We turn, in conclusion, to the second claim against Lloyd's put forward by Rittenhouse, the cover notes issued by Lloyd's Group II in the amount of $68,500, with Fidelity-Phenix as the lead or warranty carrier. As to these Lloyd's interposes no defense, and in effect concedes liability. Although dated and delivered July 10, 1962, three days after the fire, these cover notes were negotiated in May, 1962 and were stated to be for the period April 5, 1962 to April 5, 1963.*fn9 The undertaking was thus in force on the date of loss, and the only question is the extent of the liability.

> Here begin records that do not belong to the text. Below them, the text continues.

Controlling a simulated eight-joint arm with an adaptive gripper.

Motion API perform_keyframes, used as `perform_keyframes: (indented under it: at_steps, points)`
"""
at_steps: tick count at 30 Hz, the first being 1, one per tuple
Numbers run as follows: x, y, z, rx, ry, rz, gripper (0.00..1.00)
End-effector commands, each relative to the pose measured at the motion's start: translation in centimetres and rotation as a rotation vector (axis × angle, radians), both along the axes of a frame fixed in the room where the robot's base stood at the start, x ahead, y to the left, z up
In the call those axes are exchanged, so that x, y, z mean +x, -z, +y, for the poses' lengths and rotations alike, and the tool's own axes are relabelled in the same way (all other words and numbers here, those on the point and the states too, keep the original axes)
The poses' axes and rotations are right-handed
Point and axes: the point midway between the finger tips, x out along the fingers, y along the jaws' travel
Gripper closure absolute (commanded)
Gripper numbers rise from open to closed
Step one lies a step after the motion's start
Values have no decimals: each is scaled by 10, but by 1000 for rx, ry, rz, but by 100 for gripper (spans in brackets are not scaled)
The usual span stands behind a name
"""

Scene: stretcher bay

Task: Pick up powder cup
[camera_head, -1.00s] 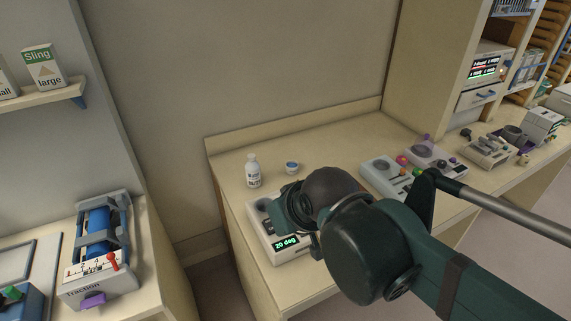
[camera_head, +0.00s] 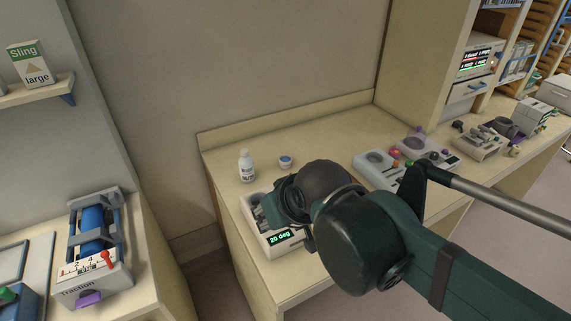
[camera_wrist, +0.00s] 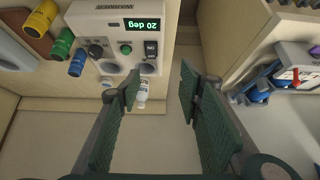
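A small white cup with a blue band (camera_head: 285,161), which looks like the powder cup, stands upright on the counter in the head view. In the wrist view a small pale round thing (camera_wrist: 88,97), probably this cup, shows left of my gripper, partly hidden by the device. My gripper (camera_wrist: 160,85) is open, with its two green-padded fingers wide apart and nothing held between them. In the head view my arm's wrist hides most of the gripper, which is over the device in front of the cup, apart from the cup.
A white bottle (camera_head: 246,167) stands just left of the cup; it also shows near my left finger in the wrist view (camera_wrist: 143,92). A device reading "20 deg" (camera_head: 280,240) is under my gripper. Another panel (camera_head: 373,170) stands right. The counter behind the cup is clear.

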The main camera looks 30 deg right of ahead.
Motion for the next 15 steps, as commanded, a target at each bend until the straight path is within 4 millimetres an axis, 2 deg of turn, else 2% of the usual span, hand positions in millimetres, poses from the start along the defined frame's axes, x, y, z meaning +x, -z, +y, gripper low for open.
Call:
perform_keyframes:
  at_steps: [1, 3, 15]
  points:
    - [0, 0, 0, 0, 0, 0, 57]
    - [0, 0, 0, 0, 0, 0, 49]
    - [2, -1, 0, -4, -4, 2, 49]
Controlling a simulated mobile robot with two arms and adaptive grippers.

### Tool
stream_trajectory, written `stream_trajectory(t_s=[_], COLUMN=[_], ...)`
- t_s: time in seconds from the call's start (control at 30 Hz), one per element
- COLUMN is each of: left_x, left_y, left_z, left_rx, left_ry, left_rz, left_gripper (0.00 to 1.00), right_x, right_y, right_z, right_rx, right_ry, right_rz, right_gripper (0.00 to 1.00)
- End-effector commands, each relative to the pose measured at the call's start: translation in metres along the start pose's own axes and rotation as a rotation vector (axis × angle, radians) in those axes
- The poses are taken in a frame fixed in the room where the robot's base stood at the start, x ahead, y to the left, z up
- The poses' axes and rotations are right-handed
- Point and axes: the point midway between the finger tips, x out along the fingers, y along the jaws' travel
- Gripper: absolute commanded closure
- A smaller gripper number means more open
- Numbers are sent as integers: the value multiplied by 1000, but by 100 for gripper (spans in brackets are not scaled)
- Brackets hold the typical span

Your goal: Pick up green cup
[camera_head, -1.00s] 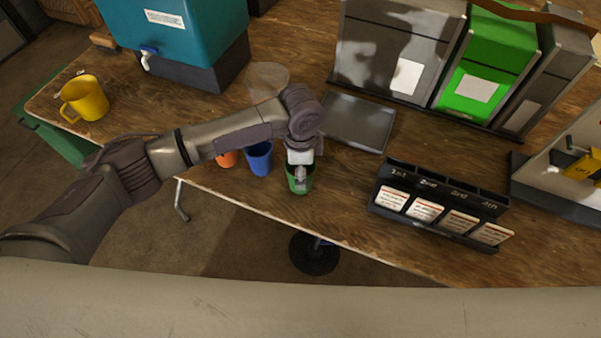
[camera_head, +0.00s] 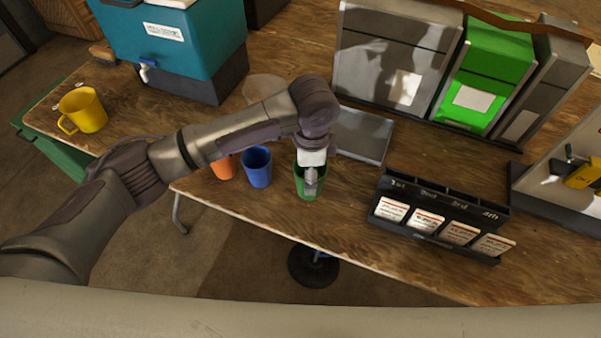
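The green cup (camera_head: 309,190) stands near the front edge of the wooden table (camera_head: 250,205), to the right of a blue cup. My left gripper (camera_head: 311,183) points down at the green cup, with its fingers at or inside the cup's mouth. The fingers overlap the cup in this view, so I cannot tell whether they grip its wall. My right gripper is not in view.
A blue cup (camera_head: 257,169) and an orange cup (camera_head: 224,168) stand just left. A black card holder (camera_head: 437,218) is to the right, a grey tray (camera_head: 364,135) behind. A yellow mug (camera_head: 83,112) and a teal water cooler (camera_head: 185,45) stand farther left.

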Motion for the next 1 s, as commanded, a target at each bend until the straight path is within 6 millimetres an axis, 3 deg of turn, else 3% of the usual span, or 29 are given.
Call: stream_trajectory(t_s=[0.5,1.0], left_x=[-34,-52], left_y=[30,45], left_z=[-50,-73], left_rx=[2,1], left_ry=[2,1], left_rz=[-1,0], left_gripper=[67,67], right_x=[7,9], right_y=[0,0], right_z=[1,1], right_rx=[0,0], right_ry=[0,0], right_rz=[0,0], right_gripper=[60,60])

The warranty clause on the Lloyd's Group II contracts, like the original ones, provided: "Warranted same terms and conditions as and to follow the settlements of" Fidelity-Phenix. The term "follow" is imprecise. Two of its meanings are given in Webster's Third International Dictionary (1965) as "to come after" or "to copy after". We accept these definitions as apposite to the clause under consideration. We thus find "to follow" to mean both to come after in time and to be of the same nature. See Romanos v. Home Ins. Co., supra; Beauchamp v. Faber, supra. Accordingly, since Fidelity-Phenix settled the claim against it for two-thirds the face value of its contract, Lloyd's Group II are liable for two-thirds of their $68,500

[ 443 Pa. Page 171]

    undertaking. The question of actual cash value, reproduction cost and fair market value which were litigated as to Lloyd's INA note are not here important or relevant.

The judgments of the Court of Common Pleas are reversed. Judgment is here entered in favor of appellant Lloyd's in the appeal at No. 256, and judgment is here entered in favor of appellant Rittenhouse in the appeal at No. 365 in the sum of $45,666.66 with interest from the date of demand.


Judgments of the lower court reversed.